(Rows from a robot dataset)
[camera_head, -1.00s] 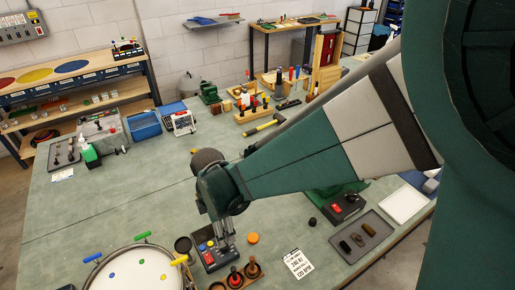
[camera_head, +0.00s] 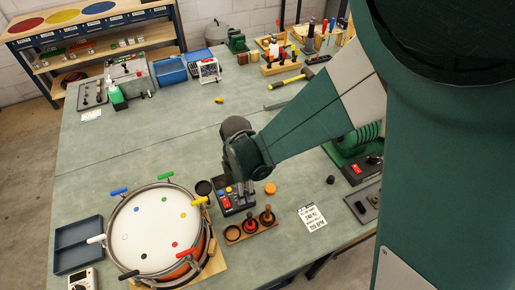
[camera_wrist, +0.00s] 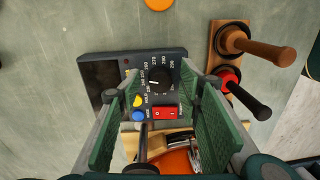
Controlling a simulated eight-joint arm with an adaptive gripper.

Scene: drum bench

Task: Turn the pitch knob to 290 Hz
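The pitch knob (camera_wrist: 159,78) is a dark round knob on a black control box (camera_wrist: 100,72), with white numbers around it in the wrist view. A short white mark shows on the knob's left side; the exact reading is too small to tell. A yellow button, a blue button (camera_wrist: 138,116) and a red switch (camera_wrist: 165,112) sit below it. My gripper (camera_wrist: 152,92) is open, with one green-padded finger on each side of the knob; I cannot tell whether either touches it. In the head view my gripper hangs over the box (camera_head: 238,207), hiding the knob.
A drum (camera_head: 155,230) with coloured clamps stands left of the box. An orange puck (camera_head: 270,188) and a printed card (camera_head: 313,217) lie to the right.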

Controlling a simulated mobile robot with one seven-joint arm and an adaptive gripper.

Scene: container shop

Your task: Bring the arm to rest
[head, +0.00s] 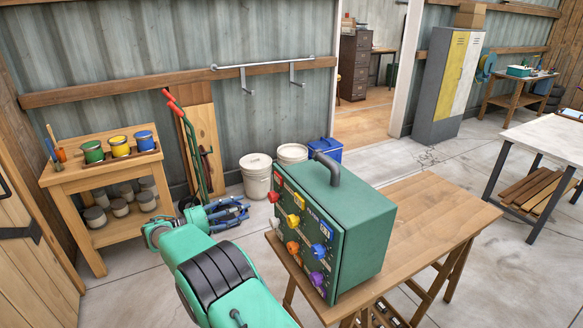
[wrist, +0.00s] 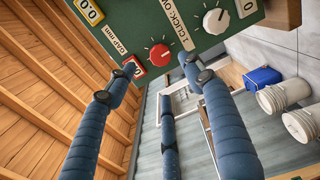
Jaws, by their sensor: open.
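My arm is green and reaches up from the bottom of the head view. My gripper (head: 230,214) has blue fingers and is left of a green box (head: 362,232) with coloured knobs and a grey top handle. The box's front panel (wrist: 110,22) fills the top of that view, with a red knob (wrist: 158,55) showing between the fingertips and a white knob (wrist: 216,21) to the right. Whether a fingertip touches the panel I cannot tell.
The box stands on a wooden table (head: 430,215). A wooden stand (head: 70,178) with paint cans is at the left. Open floor lies left of the table.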

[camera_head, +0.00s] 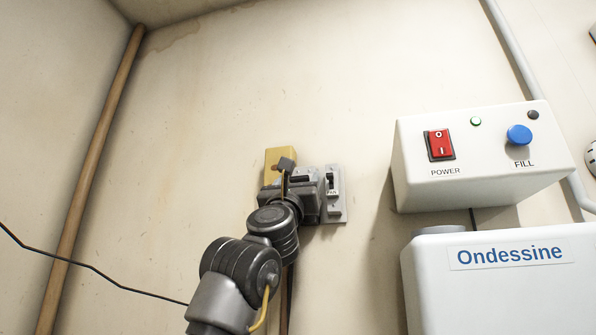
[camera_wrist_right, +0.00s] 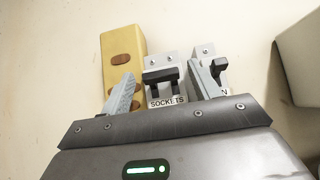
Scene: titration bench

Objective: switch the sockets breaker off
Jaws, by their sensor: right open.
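The sockets breaker (camera_wrist_right: 173,60), a light grey plate with a black lever and a "SOCKETS" label, is on the wall in the right wrist view. Its lever (camera_wrist_right: 160,75) shows between my right gripper's fingers; whether they touch it I cannot tell. My right gripper (camera_wrist_right: 162,72) is open, with one finger on each side of the lever. My left gripper is not in view.
A second breaker (camera_head: 335,213) with its own lever is close on the right, its label partly covered by my finger in the wrist view. A yellow box (camera_wrist_right: 122,45) is on the left. A white control box (camera_head: 480,185) is further right.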

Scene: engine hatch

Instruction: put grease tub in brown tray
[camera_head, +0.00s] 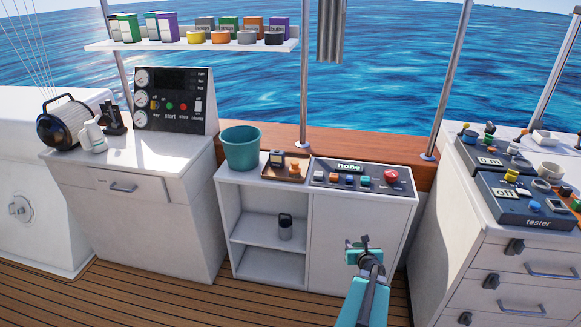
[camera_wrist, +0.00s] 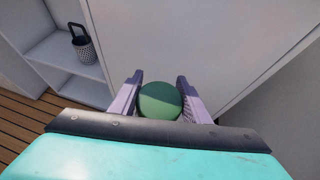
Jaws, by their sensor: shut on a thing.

## Instruction
From the data above, write out everything exactly except the pictures.

## Final result
[camera_head, -1.00s] 
[camera_head, +0.00s] 
[camera_wrist, +0.00s] 
Controlling a simulated eight-joint arm with an adaptive gripper.

Scene: drum bench

Task: Turn the pitch knob to 290 Hz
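The pitch knob (camera_wrist: 159,78) is a dark round knob on a black control box (camera_wrist: 100,72), with white numbers around it in the wrist view. A short white mark shows on the knob's left side; the exact reading is too small to tell. A yellow button, a blue button (camera_wrist: 138,116) and a red switch (camera_wrist: 165,112) sit below it. My gripper (camera_wrist: 152,92) is open, with one green-padded finger on each side of the knob; I cannot tell whether either touches it. In the head view my gripper hangs over the box (camera_head: 238,207), hiding the knob.
A drum (camera_head: 155,230) with coloured clamps stands left of the box. An orange puck (camera_head: 270,188) and a printed card (camera_head: 313,217) lie to the right.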

Controlling a simulated mobile robot with one seven-joint arm and an adaptive gripper.

Scene: container shop

Your task: Bring the arm to rest
[head, +0.00s] 
[wrist, +0.00s] 
Jaws, by their sensor: open.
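My arm is green and reaches up from the bottom of the head view. My gripper (head: 230,214) has blue fingers and is left of a green box (head: 362,232) with coloured knobs and a grey top handle. The box's front panel (wrist: 110,22) fills the top of that view, with a red knob (wrist: 158,55) showing between the fingertips and a white knob (wrist: 216,21) to the right. Whether a fingertip touches the panel I cannot tell.
The box stands on a wooden table (head: 430,215). A wooden stand (head: 70,178) with paint cans is at the left. Open floor lies left of the table.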

[camera_head, +0.00s] 
[camera_wrist_right, +0.00s] 
Scene: titration bench

Objective: switch the sockets breaker off
Jaws, by their sensor: right open.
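The sockets breaker (camera_wrist_right: 173,60), a light grey plate with a black lever and a "SOCKETS" label, is on the wall in the right wrist view. Its lever (camera_wrist_right: 160,75) shows between my right gripper's fingers; whether they touch it I cannot tell. My right gripper (camera_wrist_right: 162,72) is open, with one finger on each side of the lever. My left gripper is not in view.
A second breaker (camera_head: 335,213) with its own lever is close on the right, its label partly covered by my finger in the wrist view. A yellow box (camera_wrist_right: 122,45) is on the left. A white control box (camera_head: 480,185) is further right.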

Scene: engine hatch

Instruction: put grease tub in brown tray
[camera_head, +0.00s] 
[camera_wrist, +0.00s] 
Jaws, by their sensor: shut on a thing.

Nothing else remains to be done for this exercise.